I want to know how to compute the norm given by $\|\cdot\|_{L^{2}\left(\Omega\right)^{d\times d}}$ on the space $L^{2}\left(\Omega\right)^{d\times d}$ of $d\times d$ matrices whose entries are $L^{2}\left(\Omega\right)-$functions. Here $d\in\mathbb N_{0}$ and $\Omega\subseteq\mathbb R^{d}$ open. I have never understood how to compute any norm given on any space of matrices, and struggle to see how this particular norm should look like. What does $\|\cdot\|_{L^{2}\left(\Omega\right)^{d\times d}}$ look like?
I know that for the space $L^{2}\left(\Omega\right)^{d}$ the norm is just the sum of the $d-$copies of the standard $L^{2}-$norms on the respective entries of a given $f\in L^{2}\left(\Omega\right)^{d}$, and looks like $$\|f\|_{L^{2}\left(\Omega\right)^{d}}=\|f_{1}\|_{L^{2}\left(\Omega\right)^{}}+\dots+\|f_{d}\|_{L^{2}\left(\Omega\right)^{}}.$$
Is this norm in some way related to the norm $\|\cdot\|_{L^{2}\left(\Omega\right)^{d\times d}}$ which I want to compute? I have heard that the space $L^{2}\left(\Omega\right)^{d\times d}$ is unitarily equivalent to $L^{2}\left(\Omega\right)^{dd}$ (although I don't know how to prove this), which would perhaps provide such a relation.
The definition of $\|\cdot\|_{L^{2}\left(\Omega\right)^{d\times d}}$ is actually very similar to the one for $\|\cdot\|_{L^{2}\left(\Omega\right)^{d}}$ you gave.

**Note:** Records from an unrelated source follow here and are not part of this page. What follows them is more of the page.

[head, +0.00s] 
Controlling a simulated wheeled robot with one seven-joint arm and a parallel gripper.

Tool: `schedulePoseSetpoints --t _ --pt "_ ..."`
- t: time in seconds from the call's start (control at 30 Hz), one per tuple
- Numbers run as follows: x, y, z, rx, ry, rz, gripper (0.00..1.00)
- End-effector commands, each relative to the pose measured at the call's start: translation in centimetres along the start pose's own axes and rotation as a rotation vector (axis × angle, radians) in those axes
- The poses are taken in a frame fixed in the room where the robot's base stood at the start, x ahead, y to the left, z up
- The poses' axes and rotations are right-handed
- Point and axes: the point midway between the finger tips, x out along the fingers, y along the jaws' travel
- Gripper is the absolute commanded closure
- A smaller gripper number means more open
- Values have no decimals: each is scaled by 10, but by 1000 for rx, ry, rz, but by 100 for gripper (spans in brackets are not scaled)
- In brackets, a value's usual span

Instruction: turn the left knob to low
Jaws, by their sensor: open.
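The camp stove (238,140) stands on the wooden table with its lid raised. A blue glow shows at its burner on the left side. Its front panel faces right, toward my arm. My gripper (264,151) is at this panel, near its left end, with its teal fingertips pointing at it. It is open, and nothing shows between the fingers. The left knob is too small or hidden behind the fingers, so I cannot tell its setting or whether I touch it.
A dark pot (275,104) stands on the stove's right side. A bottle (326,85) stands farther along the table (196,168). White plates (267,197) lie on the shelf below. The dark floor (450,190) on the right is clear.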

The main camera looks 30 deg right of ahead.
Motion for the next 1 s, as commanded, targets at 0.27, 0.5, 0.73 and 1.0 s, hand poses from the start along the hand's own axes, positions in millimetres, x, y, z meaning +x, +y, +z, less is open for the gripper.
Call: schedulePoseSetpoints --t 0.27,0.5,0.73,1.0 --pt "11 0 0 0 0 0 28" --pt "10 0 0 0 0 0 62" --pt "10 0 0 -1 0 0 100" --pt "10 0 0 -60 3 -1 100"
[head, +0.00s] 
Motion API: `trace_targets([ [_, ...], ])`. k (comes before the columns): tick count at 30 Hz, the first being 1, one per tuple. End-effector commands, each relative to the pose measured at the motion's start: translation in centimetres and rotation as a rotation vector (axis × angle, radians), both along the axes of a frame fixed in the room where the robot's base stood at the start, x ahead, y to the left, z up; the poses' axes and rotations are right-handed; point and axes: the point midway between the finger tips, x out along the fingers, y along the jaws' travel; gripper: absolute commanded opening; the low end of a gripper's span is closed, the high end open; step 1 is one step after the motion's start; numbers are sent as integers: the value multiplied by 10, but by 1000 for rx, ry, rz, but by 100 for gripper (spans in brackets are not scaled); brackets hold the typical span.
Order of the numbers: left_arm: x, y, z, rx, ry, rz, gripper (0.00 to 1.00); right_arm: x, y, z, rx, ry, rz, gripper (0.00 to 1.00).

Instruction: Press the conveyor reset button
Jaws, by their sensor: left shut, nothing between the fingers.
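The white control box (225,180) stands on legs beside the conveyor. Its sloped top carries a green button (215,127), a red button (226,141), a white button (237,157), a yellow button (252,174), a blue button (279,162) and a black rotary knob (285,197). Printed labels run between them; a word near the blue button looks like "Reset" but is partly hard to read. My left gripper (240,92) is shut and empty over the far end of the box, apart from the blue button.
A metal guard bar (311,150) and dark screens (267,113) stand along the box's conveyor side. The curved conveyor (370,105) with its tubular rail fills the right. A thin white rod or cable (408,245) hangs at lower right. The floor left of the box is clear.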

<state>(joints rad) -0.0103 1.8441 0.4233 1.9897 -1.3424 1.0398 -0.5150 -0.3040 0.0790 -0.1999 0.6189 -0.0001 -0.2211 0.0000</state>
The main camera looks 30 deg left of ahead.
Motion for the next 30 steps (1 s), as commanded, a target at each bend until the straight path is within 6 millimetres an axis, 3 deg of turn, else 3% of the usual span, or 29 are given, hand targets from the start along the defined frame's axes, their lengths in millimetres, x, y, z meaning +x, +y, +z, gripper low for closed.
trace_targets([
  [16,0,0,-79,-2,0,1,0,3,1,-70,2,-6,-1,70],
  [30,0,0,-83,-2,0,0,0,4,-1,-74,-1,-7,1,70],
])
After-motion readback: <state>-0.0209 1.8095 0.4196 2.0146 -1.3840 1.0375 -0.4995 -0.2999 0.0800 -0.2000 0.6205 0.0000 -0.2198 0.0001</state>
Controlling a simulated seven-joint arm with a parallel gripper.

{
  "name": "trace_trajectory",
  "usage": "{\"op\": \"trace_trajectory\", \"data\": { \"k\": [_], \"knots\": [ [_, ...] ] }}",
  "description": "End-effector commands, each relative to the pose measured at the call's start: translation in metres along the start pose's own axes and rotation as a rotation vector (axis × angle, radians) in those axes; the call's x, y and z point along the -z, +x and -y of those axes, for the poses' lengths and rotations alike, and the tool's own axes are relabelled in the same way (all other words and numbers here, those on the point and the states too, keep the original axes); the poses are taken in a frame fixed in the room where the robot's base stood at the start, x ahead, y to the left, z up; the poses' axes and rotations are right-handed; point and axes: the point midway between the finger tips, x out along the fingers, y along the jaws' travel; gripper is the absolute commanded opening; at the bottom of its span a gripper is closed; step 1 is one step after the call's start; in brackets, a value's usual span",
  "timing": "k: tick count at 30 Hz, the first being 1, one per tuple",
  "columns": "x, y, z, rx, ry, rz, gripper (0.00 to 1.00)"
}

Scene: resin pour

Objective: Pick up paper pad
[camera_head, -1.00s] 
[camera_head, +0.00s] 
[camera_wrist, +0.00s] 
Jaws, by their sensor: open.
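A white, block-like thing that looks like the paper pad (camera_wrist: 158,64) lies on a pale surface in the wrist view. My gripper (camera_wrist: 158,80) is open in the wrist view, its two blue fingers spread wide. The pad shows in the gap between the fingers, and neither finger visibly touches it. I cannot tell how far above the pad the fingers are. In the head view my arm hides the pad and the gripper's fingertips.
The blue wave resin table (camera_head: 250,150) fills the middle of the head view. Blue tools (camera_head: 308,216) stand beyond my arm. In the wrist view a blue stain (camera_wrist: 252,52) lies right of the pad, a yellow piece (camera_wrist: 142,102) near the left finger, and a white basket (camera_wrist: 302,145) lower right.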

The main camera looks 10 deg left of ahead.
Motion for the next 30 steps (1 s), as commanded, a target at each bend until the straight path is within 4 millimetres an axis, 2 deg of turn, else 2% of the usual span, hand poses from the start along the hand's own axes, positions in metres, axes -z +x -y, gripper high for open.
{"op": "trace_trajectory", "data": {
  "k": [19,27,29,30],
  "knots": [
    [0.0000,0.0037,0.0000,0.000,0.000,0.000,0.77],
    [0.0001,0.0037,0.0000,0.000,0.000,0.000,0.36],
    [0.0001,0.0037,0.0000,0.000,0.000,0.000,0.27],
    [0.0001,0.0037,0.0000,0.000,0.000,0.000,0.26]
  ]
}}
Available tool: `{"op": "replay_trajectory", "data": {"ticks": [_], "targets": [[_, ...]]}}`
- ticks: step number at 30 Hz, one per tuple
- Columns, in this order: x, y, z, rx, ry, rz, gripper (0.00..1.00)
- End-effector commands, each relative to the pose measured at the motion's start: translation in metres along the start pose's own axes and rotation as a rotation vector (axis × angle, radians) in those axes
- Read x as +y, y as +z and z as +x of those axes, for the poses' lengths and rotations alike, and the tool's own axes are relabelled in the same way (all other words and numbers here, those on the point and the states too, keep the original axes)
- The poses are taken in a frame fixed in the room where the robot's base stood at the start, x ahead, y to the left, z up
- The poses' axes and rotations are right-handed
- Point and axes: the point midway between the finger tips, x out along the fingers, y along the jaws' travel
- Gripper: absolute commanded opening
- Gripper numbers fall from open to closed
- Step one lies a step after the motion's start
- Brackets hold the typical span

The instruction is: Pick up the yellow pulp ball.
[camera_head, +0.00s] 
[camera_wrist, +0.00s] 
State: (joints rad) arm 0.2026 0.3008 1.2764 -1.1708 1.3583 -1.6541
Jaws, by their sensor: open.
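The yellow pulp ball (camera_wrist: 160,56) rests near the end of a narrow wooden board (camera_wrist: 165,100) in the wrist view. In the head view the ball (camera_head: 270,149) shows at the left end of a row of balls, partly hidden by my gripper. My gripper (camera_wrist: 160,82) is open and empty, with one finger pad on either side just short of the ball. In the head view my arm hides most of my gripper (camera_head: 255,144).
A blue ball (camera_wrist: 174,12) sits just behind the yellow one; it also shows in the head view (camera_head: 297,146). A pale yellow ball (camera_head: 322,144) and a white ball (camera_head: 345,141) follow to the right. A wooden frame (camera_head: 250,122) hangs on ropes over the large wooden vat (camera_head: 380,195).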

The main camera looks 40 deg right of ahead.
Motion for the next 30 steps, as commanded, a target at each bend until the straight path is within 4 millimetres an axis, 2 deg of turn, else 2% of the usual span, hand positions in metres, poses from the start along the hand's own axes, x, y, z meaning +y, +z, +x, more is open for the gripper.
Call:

Indeed, for $f \in L^{2}\left(\Omega\right)^{d\times d}$ as you defined it, $\|f\|_{L^{2}\left(\Omega\right)^{d\times d}}$ is given by $$\|f\|_{L^{2}\left(\Omega\right)^{d\times d}}^2 := \int_\Omega |f(x)|^2 d\mu (x) $$
Where $|f(x)|^2:=\sum_{1\le i,j\le d} f_{i,j}(x)^2 $ and $\mu$ is the Lebesgue measure. Also notice that, because all $f_{i,j}$ are square integrable and the sum is finite, we can write $$\begin{align*}\|f\|_{L^{2}\left(\Omega\right)^{d\times d}}^2 &=\int_\Omega |f(x)|^2 d\mu (x)\\ &= \int_\Omega\left( \sum_{1\le i,j\le d} f_{i,j}(x)^2\right) d\mu(x)\\ &= \sum_{1\le i,j\le d} \int_\Omega f_{i,j}(x)^2 d\mu(x)\\ &= \sum_{1\le i,j\le d} \|f_{i,j}\|_{L^2(\Omega)}^2 \end{align*} $$ Which is essentially the same expression as the one for vector-valued functions, and it can similarly be extended to higher orders too.